==== Data shown

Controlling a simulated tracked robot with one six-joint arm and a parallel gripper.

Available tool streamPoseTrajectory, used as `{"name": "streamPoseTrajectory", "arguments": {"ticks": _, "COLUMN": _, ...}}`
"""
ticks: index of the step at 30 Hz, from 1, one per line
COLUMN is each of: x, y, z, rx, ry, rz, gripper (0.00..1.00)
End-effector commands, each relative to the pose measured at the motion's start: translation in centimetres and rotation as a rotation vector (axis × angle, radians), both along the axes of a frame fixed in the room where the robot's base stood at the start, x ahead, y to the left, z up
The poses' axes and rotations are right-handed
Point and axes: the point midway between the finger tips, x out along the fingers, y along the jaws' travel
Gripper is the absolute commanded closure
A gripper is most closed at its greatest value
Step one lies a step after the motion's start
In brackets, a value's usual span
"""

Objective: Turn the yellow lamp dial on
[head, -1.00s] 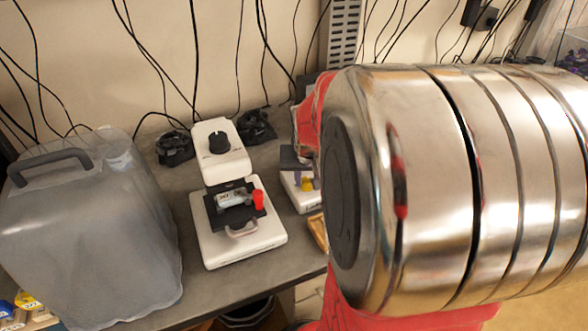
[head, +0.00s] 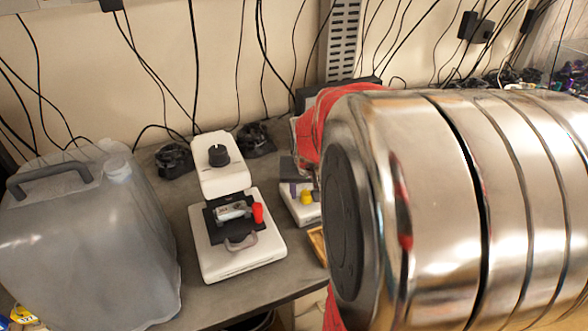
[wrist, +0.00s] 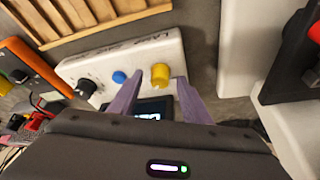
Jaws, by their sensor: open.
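The yellow lamp dial (wrist: 160,74) sits on a white control box (wrist: 150,47) in the wrist view. My gripper (wrist: 158,83) is open, with its two purple fingers pointing at the dial, one on each side of it. A gap shows between the dial and each finger; whether either touches is not clear. The dial (head: 306,197) also shows small in the head view, with the box partly hidden behind my arm. The box also carries a blue button (wrist: 119,76), a black knob (wrist: 86,86) and a small screen partly hidden by my gripper.
A white microscope-like device (head: 240,262) with a black top knob and a red knob stands left of the box in the head view. A large translucent jug (head: 90,240) stands further left. An orange-framed thing (wrist: 35,62) lies beside the box in the wrist view.

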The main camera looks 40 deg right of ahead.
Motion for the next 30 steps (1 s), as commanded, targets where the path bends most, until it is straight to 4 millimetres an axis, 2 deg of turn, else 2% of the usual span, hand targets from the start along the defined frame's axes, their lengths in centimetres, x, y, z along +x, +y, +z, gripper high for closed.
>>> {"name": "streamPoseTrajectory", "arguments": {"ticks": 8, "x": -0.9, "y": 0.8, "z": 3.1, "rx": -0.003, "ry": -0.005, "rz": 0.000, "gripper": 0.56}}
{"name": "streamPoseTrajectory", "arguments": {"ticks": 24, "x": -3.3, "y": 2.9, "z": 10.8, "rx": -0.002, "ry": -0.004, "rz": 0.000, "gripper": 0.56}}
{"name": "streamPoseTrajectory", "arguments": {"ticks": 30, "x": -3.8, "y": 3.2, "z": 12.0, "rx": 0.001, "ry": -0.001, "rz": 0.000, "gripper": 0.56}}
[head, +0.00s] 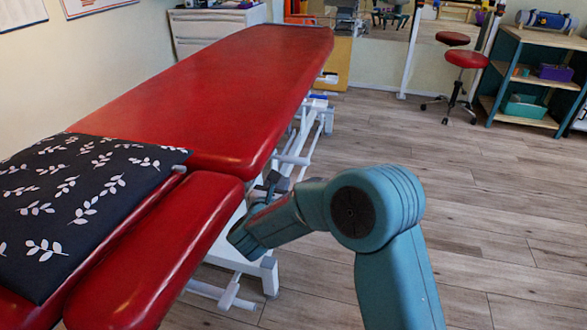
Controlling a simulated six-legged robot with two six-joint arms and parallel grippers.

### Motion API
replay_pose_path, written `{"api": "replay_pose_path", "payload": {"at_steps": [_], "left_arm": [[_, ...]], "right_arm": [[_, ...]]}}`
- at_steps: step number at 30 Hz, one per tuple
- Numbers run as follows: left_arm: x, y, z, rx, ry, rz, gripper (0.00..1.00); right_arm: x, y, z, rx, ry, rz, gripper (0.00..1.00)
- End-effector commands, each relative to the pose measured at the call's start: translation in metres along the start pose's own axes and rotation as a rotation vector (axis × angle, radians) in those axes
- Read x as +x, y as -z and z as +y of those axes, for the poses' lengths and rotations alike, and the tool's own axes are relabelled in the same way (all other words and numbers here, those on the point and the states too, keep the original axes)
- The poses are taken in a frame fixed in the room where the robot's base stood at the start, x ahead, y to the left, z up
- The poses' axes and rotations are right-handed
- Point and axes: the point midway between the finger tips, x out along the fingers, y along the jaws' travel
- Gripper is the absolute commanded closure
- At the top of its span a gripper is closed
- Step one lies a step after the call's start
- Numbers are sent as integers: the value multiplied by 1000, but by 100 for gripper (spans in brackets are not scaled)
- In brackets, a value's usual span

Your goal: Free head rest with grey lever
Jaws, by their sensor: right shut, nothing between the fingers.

========

Task goal
Return every line of the records exactly as given, pictures excluded.

Correct result
Controlling a simulated tracked robot with one six-joint arm and a parallel gripper.

Available tool streamPoseTrajectory, used as `{"name": "streamPoseTrajectory", "arguments": {"ticks": _, "COLUMN": _, ...}}`
"""
ticks: index of the step at 30 Hz, from 1, one per line
COLUMN is each of: x, y, z, rx, ry, rz, gripper (0.00..1.00)
End-effector commands, each relative to the pose measured at the motion's start: translation in centimetres and rotation as a rotation vector (axis × angle, radians), both along the axes of a frame fixed in the room where the robot's base stood at the start, x ahead, y to the left, z up
The poses' axes and rotations are right-handed
Point and axes: the point midway between the finger tips, x out along the fingers, y along the jaws' travel
Gripper is the absolute commanded closure
A gripper is most closed at its greatest value
Step one lies a step after the motion's start
In brackets, a value's usual span
"""

Objective: Turn the yellow lamp dial on
[head, -1.00s] 
[head, +0.00s] 
[wrist, +0.00s] 
Jaws, by their sensor: open.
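The yellow lamp dial (wrist: 160,74) sits on a white control box (wrist: 150,47) in the wrist view. My gripper (wrist: 158,83) is open, with its two purple fingers pointing at the dial, one on each side of it. A gap shows between the dial and each finger; whether either touches is not clear. The dial (head: 306,197) also shows small in the head view, with the box partly hidden behind my arm. The box also carries a blue button (wrist: 119,76), a black knob (wrist: 86,86) and a small screen partly hidden by my gripper.
A white microscope-like device (head: 240,262) with a black top knob and a red knob stands left of the box in the head view. A large translucent jug (head: 90,240) stands further left. An orange-framed thing (wrist: 35,62) lies beside the box in the wrist view.

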The main camera looks 40 deg right of ahead.
Motion for the next 30 steps (1 s), as commanded, targets where the path bends most, until it is straight to 4 millimetres an axis, 2 deg of turn, else 2% of the usual span, hand targets from the start along the defined frame's axes, their lengths in centimetres, x, y, z along +x, +y, +z, gripper high for closed.
>>> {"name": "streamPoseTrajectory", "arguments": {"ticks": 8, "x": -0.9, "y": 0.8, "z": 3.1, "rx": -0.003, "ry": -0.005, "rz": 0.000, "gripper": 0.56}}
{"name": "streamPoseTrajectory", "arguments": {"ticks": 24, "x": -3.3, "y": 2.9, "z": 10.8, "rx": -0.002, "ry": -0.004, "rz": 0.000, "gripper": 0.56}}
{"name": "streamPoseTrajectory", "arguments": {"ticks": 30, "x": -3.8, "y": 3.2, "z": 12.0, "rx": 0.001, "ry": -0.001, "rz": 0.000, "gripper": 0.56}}
[head, +0.00s] 
Controlling a simulated six-legged robot with two six-joint arms and parallel grippers.

### Motion API
replay_pose_path, written `{"api": "replay_pose_path", "payload": {"at_steps": [_], "left_arm": [[_, ...]], "right_arm": [[_, ...]]}}`
- at_steps: step number at 30 Hz, one per tuple
- Numbers run as follows: left_arm: x, y, z, rx, ry, rz, gripper (0.00..1.00); right_arm: x, y, z, rx, ry, rz, gripper (0.00..1.00)
- End-effector commands, each relative to the pose measured at the call's start: translation in metres along the start pose's own axes and rotation as a rotation vector (axis × angle, radians) in those axes
- Read x as +x, y as -z and z as +y of those axes, for the poses' lengths and rotations alike, and the tool's own axes are relabelled in the same way (all other words and numbers here, those on the point and the states too, keep the original axes)
- The poses are taken in a frame fixed in the room where the robot's base stood at the start, x ahead, y to the left, z up
- The poses' axes and rotations are right-handed
- Point and axes: the point midway between the finger tips, x out along the fingers, y along the jaws' travel
- Gripper is the absolute commanded closure
- At the top of its span a gripper is closed
- Step one lies a step after the call's start
- Numbers are sent as integers: the value multiplied by 1000, but by 100 for gripper (spans in brackets are not scaled)
- In brackets, a value's usual span

Your goal: Free head rest with grey lever
Jaws, by their sensor: right shut, nothing between the fingers.

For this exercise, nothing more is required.